> _Aim_:
Check each line of the material below for "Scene", then copy the ones that contain it.
--- START OF Working data ---
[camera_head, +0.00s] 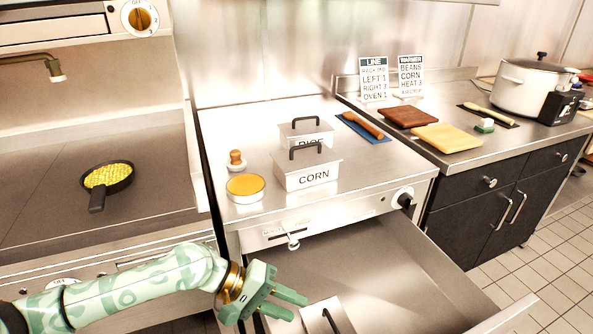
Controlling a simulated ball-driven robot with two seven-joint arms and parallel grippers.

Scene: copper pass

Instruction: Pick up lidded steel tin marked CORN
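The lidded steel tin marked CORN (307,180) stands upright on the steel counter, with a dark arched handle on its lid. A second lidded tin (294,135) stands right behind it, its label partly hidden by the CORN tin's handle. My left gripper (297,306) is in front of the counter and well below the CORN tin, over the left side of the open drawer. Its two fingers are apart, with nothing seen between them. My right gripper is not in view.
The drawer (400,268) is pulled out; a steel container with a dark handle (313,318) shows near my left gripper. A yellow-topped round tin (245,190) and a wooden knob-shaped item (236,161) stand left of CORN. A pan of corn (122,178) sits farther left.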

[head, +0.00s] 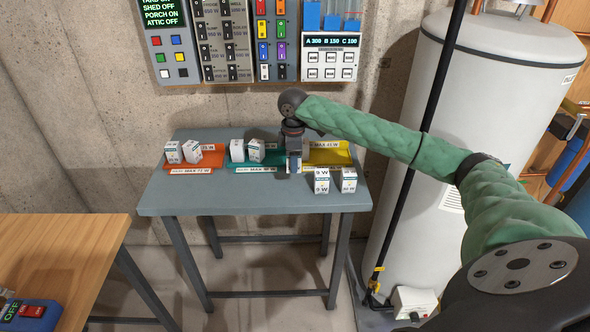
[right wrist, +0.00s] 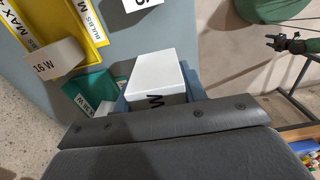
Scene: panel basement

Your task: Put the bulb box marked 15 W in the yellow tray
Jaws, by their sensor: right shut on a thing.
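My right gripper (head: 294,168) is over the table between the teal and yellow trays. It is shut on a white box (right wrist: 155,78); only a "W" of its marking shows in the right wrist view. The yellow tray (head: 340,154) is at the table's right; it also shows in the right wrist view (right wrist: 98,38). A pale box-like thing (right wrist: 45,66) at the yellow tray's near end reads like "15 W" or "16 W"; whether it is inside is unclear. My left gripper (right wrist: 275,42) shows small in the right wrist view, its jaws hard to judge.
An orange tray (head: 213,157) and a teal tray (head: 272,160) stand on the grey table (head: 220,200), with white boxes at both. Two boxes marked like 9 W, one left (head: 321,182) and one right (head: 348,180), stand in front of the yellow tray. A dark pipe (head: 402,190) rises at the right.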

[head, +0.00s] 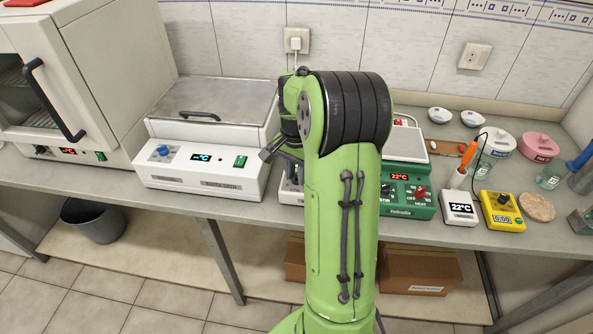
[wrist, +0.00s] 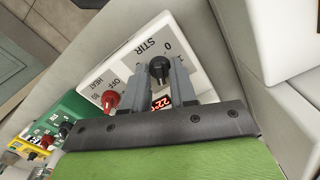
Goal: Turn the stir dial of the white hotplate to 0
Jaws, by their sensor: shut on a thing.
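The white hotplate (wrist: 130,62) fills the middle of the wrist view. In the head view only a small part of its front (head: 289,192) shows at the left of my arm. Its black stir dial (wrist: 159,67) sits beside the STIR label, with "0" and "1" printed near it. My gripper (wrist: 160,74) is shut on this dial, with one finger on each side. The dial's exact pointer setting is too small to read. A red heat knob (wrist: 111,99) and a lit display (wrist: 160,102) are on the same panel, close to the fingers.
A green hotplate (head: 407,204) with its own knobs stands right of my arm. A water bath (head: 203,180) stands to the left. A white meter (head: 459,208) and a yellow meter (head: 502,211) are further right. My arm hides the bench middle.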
--- END OF Working data ---
> _Worked answer_:
Scene: copper pass
Scene: panel basement

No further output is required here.